The eight clauses that matter
API scope + use case
What endpoints the licensee may call, what data may be retrieved, what use cases are permitted, and what is expressly prohibited (resale, scraping, training AI models).
Rate limits + quotas
Per-second / per-day / per-month call ceilings and the consequences of exceeding them (throttling, surcharges, suspension).
Authentication + key security
API key issuance, rotation, revocation, and the licensee's obligation to secure keys. Liability for breach attributable to compromised keys.
Service levels + uptime
API-specific SLA, error-rate guarantees, planned-maintenance windows, status-page commitments and remedies for breach.
Data handling + POPIA
Where personal information passes through the API, operator-agreement terms under section 21 POPIA; cross-border treatment under section 72 if data leaves SA.
IP allocation
Provider retains the underlying platform IP; licensee owns its own data and any derivative works it builds on top of API outputs (subject to defined carve-outs).
Versioning + deprecation
Provider's right to evolve the API, mandatory notice periods for breaking changes, support windows for deprecated versions.
Term + termination
Subscription model, termination for misuse, wind-down access, and key-revocation procedure on exit.
Frequently asked
What is the difference between an API licence agreement and a SaaS subscription?

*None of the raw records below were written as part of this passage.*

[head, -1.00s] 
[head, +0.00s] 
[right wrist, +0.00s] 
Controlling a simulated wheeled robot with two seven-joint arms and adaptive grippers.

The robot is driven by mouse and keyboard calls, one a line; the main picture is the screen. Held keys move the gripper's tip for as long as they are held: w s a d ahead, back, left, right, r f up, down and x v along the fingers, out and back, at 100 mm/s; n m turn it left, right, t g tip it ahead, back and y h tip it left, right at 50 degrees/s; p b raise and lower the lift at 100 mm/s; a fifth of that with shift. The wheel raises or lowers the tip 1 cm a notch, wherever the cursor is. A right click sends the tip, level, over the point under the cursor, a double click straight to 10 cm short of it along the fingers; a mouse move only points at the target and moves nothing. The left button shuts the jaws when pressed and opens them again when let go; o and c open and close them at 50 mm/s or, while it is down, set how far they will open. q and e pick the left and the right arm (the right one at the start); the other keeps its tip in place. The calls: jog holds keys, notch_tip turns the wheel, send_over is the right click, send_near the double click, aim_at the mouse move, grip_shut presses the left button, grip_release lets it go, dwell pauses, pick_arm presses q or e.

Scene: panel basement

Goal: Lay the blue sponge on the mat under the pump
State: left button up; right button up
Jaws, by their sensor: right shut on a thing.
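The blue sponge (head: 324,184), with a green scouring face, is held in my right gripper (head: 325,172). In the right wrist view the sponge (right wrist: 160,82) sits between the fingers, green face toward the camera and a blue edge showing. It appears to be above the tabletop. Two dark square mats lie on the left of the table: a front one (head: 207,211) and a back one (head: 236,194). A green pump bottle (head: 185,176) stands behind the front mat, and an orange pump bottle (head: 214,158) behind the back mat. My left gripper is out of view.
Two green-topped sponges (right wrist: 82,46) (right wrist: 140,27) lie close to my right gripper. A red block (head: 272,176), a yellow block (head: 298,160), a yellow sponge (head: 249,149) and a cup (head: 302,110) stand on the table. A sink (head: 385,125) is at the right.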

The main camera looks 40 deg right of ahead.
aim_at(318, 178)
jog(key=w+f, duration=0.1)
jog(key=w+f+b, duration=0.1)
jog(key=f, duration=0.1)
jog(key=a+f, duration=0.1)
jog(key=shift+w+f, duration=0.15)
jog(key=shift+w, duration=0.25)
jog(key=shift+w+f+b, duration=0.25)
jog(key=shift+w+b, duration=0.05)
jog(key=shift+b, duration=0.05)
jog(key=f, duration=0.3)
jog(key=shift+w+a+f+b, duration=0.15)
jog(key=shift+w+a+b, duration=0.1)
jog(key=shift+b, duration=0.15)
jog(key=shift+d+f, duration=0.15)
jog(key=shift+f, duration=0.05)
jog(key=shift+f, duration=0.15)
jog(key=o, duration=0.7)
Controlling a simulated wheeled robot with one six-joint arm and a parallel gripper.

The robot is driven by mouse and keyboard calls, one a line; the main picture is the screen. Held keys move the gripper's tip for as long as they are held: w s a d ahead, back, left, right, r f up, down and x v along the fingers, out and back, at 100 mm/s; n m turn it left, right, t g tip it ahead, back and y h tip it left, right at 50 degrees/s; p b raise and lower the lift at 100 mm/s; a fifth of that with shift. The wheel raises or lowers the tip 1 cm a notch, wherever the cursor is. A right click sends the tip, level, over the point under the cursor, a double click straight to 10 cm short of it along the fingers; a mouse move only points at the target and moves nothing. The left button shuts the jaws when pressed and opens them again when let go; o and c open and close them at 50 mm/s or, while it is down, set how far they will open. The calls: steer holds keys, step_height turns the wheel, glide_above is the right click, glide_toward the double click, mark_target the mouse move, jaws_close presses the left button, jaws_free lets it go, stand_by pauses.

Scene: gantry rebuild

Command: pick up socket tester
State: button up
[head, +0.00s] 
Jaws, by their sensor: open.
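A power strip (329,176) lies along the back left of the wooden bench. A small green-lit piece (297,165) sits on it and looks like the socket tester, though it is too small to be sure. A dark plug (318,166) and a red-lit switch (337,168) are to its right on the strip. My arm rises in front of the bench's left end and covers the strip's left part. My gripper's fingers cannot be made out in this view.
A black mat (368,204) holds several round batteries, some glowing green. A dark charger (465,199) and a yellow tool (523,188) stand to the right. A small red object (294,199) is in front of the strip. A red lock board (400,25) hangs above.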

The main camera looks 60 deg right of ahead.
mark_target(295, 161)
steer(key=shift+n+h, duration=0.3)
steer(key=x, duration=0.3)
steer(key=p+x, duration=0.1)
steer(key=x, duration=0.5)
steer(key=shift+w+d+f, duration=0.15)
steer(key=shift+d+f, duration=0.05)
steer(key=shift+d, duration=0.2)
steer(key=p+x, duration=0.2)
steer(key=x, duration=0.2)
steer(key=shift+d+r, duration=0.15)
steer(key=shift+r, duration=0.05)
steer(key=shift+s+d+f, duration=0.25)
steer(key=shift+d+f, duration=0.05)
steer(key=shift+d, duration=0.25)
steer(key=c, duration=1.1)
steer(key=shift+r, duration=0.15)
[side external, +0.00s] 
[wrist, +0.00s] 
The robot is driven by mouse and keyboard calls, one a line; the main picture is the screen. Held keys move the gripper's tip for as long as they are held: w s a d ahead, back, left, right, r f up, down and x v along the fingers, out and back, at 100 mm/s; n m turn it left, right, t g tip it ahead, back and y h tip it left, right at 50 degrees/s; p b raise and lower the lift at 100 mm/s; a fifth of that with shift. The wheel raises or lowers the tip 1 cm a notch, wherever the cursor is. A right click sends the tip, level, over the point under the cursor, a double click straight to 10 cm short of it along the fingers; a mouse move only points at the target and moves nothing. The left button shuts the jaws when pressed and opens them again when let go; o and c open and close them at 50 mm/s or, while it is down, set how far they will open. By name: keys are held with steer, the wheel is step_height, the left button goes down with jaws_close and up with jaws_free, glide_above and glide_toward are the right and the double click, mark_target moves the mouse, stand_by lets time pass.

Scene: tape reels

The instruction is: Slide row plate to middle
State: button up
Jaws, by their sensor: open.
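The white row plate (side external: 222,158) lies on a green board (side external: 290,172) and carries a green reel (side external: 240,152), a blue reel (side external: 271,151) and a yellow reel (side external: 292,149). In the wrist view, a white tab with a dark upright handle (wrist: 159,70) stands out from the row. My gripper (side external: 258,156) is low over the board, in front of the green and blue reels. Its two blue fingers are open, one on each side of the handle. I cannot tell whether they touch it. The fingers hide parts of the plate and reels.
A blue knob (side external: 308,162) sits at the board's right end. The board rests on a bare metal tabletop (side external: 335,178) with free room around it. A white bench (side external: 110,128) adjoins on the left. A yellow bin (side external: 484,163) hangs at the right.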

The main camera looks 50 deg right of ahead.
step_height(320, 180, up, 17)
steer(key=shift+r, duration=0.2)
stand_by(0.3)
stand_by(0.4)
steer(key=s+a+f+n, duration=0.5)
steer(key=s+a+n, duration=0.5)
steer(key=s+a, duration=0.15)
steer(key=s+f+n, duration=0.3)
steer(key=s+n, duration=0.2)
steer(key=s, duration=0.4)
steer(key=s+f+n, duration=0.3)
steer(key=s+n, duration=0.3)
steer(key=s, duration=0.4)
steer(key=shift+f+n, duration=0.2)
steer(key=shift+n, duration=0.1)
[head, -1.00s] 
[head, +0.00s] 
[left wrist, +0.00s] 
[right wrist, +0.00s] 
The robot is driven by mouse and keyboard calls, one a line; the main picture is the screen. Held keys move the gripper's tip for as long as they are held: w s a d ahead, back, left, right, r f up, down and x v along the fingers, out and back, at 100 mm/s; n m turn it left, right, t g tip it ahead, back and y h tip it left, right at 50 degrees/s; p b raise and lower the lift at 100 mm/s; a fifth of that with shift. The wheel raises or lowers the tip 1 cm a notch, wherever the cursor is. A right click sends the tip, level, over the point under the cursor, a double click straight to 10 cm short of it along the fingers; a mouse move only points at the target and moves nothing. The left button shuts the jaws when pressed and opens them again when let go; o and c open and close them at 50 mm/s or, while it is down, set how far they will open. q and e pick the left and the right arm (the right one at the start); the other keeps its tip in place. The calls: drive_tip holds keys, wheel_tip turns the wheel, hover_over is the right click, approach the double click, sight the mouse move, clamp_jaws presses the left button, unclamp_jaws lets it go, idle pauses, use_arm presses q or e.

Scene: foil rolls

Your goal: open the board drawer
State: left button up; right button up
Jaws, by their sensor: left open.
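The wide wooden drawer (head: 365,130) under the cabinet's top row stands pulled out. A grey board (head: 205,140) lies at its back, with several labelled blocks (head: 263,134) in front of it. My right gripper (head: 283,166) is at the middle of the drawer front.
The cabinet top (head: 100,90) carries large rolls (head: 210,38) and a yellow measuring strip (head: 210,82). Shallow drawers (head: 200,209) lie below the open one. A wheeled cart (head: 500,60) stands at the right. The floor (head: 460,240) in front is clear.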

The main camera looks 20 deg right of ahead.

A SaaS subscription grants access to a user-facing application; an API licence grants programmatic access to underlying functionality or data, typically consumed by another application or a developer's product. The clauses are similar but API licences add API-specific elements: rate limits, authentication mechanics, versioning policy, and prohibitions on re-distribution of API responses.
Can I prohibit licensees from using my API to train AI models?
Yes — and increasingly providers do, given the commercial sensitivity of training-data access. The acceptable-use clause should expressly prohibit using API responses to train machine-learning models without separate written consent. Without an express prohibition, the implied licence to use API responses for the licensee's ordinary business may extend to training use.
How are SLA obligations different for APIs versus user-facing SaaS?
API SLAs typically specify: (i) availability of the API endpoint (95–99.9% depending on tier); (ii) maximum acceptable error rate; (iii) maximum acceptable latency at defined percentiles (e.g. p95 < 200ms); (iv) rate-limit fairness. Remedies are usually service credits keyed to monthly API spend or the option to escalate to a higher availability tier.
What does an API licence look like under POPIA?
If the API processes personal information on behalf of the licensee, the API provider is an operator and a section 21 POPIA operator agreement is mandatory. The agreement should cover scope of processing, security measures (s 19), breach notification, sub-processors, audit rights, and cross-border transfers (s 72). Many SA API providers embed these terms in a Data Processing Addendum to the master licence.
How long should the deprecation notice be for an API version?
Commercial practice ranges 6 months for minor deprecations to 12-24 months for major versions. The longer the notice, the more attractive the API is to enterprise integrators; the shorter the notice, the easier it is for the provider to evolve. Contractually-defined notice periods are increasingly demanded by enterprise licensees as a condition of integration.
What is the typical cost of bespoke API licence drafting in SA?
From R12,000 for a single-direction bilateral licence; R15,000–R20,000 for a multi-tier (free / startup / enterprise) framework where the licence forms part of a published developer-tier matrix. Add R5,000–R8,000 for a separately-drafted DPA if personal information is processed.